09 Janeiro 2017
Dia 10 de Janeiro será lançado o livro "In Viaggio” (Edizioni Piemme), a narrativa de viagens internacionais de Francisco, escrito por Andrea Tornielli. Um capítulo do livro contém uma entrevista com o Papa sobre suas viagens. Publicamos aqui um fragmento.
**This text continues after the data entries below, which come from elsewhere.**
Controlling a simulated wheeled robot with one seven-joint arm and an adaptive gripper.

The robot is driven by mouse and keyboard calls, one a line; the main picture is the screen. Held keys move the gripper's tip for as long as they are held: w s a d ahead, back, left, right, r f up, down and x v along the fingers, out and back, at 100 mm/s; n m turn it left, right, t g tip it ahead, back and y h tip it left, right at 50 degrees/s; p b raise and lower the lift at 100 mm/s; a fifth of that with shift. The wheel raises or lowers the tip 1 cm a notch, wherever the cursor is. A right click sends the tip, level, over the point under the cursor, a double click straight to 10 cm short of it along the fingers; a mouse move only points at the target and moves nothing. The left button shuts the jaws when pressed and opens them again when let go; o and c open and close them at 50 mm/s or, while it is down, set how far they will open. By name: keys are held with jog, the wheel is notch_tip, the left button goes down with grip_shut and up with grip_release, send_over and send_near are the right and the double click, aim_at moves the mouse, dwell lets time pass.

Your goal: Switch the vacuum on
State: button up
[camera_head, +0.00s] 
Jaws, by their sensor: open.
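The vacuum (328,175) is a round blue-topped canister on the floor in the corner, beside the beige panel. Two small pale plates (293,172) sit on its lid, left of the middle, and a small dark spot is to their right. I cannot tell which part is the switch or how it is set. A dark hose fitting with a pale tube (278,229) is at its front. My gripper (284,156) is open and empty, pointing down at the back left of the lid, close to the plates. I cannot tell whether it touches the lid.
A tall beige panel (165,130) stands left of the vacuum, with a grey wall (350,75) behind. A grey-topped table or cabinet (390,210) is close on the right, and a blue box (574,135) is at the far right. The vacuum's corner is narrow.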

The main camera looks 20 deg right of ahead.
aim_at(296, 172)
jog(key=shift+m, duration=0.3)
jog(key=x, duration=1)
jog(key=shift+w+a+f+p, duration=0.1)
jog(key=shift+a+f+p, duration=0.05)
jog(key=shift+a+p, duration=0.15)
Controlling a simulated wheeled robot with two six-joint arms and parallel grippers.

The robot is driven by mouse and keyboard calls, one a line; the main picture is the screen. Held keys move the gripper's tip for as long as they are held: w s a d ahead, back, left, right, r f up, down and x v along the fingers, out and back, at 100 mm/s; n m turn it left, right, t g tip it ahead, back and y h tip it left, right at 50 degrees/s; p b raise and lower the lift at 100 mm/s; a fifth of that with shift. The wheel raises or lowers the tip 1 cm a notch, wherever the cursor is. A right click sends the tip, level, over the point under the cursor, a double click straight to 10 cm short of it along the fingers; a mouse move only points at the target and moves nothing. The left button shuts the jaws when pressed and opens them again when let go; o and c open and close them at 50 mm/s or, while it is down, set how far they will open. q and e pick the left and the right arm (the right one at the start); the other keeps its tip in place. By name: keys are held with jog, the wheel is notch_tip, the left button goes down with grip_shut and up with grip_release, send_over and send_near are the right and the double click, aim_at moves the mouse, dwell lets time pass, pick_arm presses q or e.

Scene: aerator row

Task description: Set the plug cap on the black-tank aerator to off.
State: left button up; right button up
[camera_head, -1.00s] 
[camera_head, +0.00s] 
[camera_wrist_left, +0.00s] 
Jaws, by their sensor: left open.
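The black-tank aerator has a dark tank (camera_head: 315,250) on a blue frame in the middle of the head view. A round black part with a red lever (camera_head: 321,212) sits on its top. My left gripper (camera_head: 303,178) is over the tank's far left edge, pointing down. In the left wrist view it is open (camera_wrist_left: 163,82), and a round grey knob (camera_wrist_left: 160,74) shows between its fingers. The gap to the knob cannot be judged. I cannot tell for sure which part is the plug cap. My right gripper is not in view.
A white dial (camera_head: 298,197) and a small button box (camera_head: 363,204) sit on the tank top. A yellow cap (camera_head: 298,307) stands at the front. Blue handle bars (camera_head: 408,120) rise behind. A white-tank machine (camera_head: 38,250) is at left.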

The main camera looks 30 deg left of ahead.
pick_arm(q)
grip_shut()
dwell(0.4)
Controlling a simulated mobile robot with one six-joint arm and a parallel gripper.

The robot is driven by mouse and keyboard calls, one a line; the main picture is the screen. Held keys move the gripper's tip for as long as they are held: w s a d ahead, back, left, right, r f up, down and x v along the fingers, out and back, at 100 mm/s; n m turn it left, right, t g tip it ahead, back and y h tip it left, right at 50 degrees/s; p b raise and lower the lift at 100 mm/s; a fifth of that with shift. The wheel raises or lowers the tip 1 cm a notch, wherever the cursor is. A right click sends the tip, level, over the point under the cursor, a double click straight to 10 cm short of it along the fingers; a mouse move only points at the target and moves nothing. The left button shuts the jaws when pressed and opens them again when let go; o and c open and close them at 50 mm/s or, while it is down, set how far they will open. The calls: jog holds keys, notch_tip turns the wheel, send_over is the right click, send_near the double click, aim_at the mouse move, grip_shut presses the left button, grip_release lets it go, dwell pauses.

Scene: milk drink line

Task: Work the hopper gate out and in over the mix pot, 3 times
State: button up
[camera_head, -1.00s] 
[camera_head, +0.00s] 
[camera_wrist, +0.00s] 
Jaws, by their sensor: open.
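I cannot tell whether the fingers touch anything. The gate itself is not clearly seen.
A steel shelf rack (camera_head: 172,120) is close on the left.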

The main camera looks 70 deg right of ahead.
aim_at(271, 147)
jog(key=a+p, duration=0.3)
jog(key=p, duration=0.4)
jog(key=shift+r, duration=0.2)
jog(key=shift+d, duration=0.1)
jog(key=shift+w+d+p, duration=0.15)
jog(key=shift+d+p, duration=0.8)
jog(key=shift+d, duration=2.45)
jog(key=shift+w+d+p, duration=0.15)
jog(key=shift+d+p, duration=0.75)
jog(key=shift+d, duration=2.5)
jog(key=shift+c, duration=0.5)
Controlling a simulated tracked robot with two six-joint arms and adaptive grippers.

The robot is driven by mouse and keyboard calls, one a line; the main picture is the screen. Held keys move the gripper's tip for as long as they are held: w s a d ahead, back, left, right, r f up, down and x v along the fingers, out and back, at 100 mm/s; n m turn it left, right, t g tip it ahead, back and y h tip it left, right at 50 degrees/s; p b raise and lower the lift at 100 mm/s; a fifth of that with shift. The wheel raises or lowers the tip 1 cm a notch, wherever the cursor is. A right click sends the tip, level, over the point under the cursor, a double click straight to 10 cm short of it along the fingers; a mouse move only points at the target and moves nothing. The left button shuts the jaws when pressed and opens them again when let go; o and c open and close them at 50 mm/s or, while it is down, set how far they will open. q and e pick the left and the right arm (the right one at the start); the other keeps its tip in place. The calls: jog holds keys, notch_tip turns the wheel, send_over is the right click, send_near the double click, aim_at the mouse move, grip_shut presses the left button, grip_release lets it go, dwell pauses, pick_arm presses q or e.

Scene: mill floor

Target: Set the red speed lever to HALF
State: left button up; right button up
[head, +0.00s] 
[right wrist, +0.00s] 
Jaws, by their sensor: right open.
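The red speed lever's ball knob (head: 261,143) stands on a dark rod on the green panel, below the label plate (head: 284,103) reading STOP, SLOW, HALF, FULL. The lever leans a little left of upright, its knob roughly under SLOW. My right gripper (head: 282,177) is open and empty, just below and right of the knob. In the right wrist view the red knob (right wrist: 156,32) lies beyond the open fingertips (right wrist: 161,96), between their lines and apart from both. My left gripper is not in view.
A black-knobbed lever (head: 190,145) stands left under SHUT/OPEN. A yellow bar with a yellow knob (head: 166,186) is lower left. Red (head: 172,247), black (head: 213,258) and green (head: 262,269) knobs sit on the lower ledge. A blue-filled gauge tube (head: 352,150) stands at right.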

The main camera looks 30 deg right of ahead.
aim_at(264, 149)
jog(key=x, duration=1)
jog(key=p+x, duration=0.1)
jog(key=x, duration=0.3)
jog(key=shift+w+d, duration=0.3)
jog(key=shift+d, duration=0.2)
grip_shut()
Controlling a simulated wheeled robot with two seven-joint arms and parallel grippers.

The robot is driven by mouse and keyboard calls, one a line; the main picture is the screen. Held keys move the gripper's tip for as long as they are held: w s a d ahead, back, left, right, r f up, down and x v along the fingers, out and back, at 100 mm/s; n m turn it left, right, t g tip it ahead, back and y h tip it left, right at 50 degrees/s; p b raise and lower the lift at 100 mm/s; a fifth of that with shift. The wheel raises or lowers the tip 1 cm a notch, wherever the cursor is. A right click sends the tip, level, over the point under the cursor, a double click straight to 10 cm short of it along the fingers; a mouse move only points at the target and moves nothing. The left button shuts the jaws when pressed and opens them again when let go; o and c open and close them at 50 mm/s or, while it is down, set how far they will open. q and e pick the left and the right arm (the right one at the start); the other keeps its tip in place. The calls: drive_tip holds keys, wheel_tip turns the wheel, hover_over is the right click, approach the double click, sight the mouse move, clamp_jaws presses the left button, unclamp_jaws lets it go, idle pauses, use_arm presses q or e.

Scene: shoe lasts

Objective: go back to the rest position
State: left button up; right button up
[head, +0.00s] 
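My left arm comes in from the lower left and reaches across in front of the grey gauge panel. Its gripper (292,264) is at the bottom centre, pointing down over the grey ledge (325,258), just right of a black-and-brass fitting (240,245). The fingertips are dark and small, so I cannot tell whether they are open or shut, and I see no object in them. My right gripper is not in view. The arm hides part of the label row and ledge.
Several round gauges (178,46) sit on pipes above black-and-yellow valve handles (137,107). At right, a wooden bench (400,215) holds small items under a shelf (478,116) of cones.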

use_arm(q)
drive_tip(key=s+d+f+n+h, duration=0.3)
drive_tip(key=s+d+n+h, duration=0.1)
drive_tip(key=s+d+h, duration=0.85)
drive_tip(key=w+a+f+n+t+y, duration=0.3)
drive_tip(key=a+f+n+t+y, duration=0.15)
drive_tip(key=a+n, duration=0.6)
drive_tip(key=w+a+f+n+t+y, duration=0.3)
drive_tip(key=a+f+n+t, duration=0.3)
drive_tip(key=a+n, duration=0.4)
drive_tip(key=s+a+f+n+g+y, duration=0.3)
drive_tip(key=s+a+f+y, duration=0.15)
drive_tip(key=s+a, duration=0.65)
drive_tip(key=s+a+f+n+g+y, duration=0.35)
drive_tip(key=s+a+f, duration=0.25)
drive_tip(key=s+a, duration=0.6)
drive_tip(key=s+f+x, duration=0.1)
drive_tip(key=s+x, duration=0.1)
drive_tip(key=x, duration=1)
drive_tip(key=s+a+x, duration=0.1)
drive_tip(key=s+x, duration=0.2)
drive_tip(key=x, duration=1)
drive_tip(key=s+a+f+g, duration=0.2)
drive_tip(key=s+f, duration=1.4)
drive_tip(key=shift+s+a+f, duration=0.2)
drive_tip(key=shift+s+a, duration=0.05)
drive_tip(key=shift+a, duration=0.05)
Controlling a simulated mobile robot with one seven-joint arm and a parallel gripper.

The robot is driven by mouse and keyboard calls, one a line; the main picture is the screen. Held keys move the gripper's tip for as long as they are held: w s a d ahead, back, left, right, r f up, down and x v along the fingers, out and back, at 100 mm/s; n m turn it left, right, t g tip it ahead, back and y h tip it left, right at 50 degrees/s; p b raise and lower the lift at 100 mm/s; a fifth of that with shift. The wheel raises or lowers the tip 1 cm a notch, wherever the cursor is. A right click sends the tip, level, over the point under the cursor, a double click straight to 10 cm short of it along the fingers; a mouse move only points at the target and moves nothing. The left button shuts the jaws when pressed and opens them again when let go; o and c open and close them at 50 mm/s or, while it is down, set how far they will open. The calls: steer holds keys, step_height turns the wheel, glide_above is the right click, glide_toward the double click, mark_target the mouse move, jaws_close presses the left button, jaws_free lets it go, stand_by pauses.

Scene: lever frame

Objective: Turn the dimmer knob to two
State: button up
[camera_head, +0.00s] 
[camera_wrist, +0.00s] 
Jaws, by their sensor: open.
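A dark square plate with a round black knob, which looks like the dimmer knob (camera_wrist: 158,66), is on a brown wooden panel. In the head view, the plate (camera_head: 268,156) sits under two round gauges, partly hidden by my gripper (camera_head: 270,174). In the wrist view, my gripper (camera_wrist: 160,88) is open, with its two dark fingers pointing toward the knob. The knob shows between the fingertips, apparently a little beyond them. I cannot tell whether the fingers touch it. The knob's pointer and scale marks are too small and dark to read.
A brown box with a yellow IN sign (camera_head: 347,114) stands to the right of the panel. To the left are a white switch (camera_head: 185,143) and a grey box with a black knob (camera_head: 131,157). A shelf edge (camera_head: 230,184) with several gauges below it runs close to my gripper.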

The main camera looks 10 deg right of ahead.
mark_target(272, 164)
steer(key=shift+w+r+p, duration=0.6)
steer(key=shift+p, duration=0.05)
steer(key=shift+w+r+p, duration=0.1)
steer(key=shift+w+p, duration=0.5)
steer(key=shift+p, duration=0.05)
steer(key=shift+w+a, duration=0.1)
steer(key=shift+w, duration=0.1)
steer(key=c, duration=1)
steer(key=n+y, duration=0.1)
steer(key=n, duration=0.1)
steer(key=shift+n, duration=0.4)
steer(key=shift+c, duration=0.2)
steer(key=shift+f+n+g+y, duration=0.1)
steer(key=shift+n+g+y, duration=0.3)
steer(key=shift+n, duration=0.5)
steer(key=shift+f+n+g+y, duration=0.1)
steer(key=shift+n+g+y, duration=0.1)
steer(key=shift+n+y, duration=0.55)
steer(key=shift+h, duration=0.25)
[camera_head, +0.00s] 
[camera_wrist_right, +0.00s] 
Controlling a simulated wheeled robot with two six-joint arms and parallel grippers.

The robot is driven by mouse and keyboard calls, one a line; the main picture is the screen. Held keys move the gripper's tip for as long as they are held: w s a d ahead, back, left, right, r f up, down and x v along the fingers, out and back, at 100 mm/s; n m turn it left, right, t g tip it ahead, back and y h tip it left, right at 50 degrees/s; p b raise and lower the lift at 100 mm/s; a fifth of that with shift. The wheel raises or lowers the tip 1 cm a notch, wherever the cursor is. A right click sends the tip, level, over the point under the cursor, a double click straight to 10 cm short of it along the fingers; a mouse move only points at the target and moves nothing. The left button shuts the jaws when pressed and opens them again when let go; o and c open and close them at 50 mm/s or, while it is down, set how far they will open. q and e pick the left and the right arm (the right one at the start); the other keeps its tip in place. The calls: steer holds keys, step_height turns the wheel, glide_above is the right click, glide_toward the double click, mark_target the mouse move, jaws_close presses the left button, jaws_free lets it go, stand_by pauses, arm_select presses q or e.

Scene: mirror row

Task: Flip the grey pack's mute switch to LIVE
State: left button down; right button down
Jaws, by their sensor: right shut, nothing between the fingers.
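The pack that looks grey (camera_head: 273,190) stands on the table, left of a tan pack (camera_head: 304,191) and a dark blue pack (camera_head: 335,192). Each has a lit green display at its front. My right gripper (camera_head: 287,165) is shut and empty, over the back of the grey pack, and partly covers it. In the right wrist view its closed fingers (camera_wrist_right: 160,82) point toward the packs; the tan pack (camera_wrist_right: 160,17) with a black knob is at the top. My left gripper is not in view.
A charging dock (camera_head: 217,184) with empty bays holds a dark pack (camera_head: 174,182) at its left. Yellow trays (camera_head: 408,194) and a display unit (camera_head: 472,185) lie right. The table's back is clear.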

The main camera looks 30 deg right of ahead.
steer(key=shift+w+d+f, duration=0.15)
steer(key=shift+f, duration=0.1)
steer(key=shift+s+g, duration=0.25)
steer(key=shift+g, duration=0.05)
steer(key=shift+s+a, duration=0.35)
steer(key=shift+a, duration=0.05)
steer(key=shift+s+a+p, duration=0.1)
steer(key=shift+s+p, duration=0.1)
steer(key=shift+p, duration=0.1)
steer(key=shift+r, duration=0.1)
A entrevista é publicada por Vatican Insider, 08-01-2017. A tradução é de Henrique Denis Lucas.
Eis a entrevista.
Santidade, você gosta de viajar?
Sinceramente, não. Nunca gostei de viajar. Quando era bispo em outra diocese, em Buenos Aires, costumava vir a Roma apenas se fosse necessário, e se pudesse não vir, não vinha. Sempre foi difícil para mim estar longe da minha diocese, que para nós, os bispos, é a nossa "esposa". E, além disso, eu sou bem "habitudinário", pois para mim, tirar férias é ter um pouco mais de tempo para rezar e ler, embora nunca tenha precisado mudar de ares ou de ambiente para descansar. Por mais que isso às vezes seja necessário: como por exemplo, quando fazemos os exercícios da Cúria Romana, na Quaresma, e todos nós passamos uma semana em Ariccia.
Quando o pontificado começou, você esperava ter viajado tudo o que viajou?
Não, não, realmente! Como eu disse, não gosto de viajar. E eu nunca teria imaginado que teria feito tantas viagens...
Como começou? O que foi que o levou a mudar de ideia?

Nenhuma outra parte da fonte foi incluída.